Give the number of lines below that contain "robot", with no other output.

→ MATERIAL PROVIDED:
* * * * * * * * *
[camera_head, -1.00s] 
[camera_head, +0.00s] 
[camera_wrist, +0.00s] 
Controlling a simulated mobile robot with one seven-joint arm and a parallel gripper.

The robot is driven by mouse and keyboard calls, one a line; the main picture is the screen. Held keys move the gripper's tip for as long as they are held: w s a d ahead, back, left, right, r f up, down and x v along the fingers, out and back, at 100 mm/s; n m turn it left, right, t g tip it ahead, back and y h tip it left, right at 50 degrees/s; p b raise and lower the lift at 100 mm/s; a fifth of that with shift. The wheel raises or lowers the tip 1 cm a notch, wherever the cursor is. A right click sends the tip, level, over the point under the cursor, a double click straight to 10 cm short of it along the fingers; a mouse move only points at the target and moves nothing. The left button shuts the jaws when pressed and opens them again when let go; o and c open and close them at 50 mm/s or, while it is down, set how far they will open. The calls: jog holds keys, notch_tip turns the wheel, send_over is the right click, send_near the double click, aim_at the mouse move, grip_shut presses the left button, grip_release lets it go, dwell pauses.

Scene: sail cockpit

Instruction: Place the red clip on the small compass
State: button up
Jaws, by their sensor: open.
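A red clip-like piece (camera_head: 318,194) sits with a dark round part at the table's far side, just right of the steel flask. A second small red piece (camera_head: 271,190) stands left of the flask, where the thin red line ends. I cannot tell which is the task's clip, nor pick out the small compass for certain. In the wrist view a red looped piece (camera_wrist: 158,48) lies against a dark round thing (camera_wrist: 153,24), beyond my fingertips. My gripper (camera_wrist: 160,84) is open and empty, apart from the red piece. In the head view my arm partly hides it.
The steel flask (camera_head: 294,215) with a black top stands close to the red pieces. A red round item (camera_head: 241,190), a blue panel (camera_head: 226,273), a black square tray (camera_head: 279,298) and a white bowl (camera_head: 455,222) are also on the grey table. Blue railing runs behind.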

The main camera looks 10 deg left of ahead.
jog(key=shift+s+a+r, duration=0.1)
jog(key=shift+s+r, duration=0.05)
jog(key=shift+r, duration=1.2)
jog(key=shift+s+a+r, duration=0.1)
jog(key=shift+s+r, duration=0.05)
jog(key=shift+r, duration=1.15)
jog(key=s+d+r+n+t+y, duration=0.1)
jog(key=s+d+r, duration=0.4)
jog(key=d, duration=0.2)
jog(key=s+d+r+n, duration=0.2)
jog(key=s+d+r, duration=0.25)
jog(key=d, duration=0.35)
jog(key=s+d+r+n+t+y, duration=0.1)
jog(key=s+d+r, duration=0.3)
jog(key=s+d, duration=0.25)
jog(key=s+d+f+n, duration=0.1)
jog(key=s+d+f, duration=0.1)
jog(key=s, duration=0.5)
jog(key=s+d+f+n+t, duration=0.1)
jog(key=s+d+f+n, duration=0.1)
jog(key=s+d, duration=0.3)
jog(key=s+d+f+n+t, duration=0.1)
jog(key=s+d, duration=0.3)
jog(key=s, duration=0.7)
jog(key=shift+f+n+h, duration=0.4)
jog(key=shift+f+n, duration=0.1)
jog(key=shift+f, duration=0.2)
* * * * * * * * *
→ EXERCISE OUTPUT: 2